▶ [WORK TO BE COMPLETED]: Output the material beneath this task exactly, images excluded.

▶ [GIVEN MATERIAL]:
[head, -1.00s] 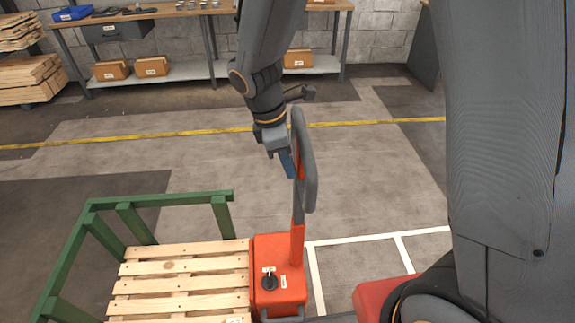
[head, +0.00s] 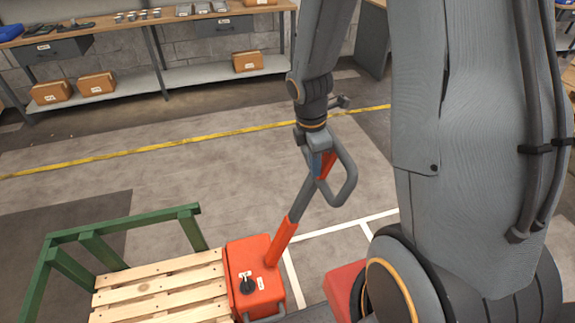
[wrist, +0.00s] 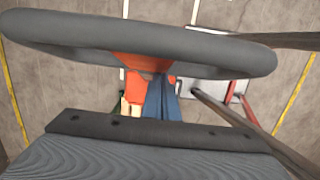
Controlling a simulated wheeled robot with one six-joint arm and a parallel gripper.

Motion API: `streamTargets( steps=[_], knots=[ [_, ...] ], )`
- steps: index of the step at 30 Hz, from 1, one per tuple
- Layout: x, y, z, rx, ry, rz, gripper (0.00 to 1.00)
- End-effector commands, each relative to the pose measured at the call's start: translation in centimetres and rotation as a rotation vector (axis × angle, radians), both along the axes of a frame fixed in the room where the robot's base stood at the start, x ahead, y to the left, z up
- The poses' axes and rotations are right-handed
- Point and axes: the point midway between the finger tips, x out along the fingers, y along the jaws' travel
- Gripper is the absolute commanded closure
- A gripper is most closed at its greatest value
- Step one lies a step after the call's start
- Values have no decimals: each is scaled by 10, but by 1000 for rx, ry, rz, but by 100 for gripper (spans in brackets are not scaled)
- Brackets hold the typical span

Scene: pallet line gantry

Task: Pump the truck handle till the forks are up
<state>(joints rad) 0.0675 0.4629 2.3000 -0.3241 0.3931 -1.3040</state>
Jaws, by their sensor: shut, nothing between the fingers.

▶ [EXERCISE RESPONSE]:
[head, -1.00s] 
[head, +0.00s] 
[wrist, +0.00s] 
Controlling a simulated wheeled robot with one six-joint arm and a parallel gripper.

Motion API: `streamTargets( steps=[_], knots=[ [_, ...] ], )`
- steps: index of the step at 30 Hz, from 1, one per tuple
- Layout: x, y, z, rx, ry, rz, gripper (0.00 to 1.00)
- End-effector commands, each relative to the pose measured at the call's start: translation in centimetres and rotation as a rotation vector (axis × angle, radians), both along the axes of a frame fixed in the room where the robot's base stood at the start, x ahead, y to the left, z up
- The poses' axes and rotations are right-handed
- Point and axes: the point midway between the finger tips, x out along the fingers, y along the jaws' travel
- Gripper is the absolute commanded closure
- A gripper is most closed at its greatest value
- Step one lies a step after the call's start
- Values have no decimals: each is scaled by 10, but by 1000 for rx, ry, rz, but by 100 for gripper (spans in brackets are not scaled)
- Brackets hold the typical span

Scene: pallet line gantry

Task: Pump the truck handle till the forks are up
<state>(joints rad) 0.0675 0.4629 2.3000 -0.3241 0.3931 -1.3040</state>
Jaws, by their sensor: shut, nothing between the fingers.

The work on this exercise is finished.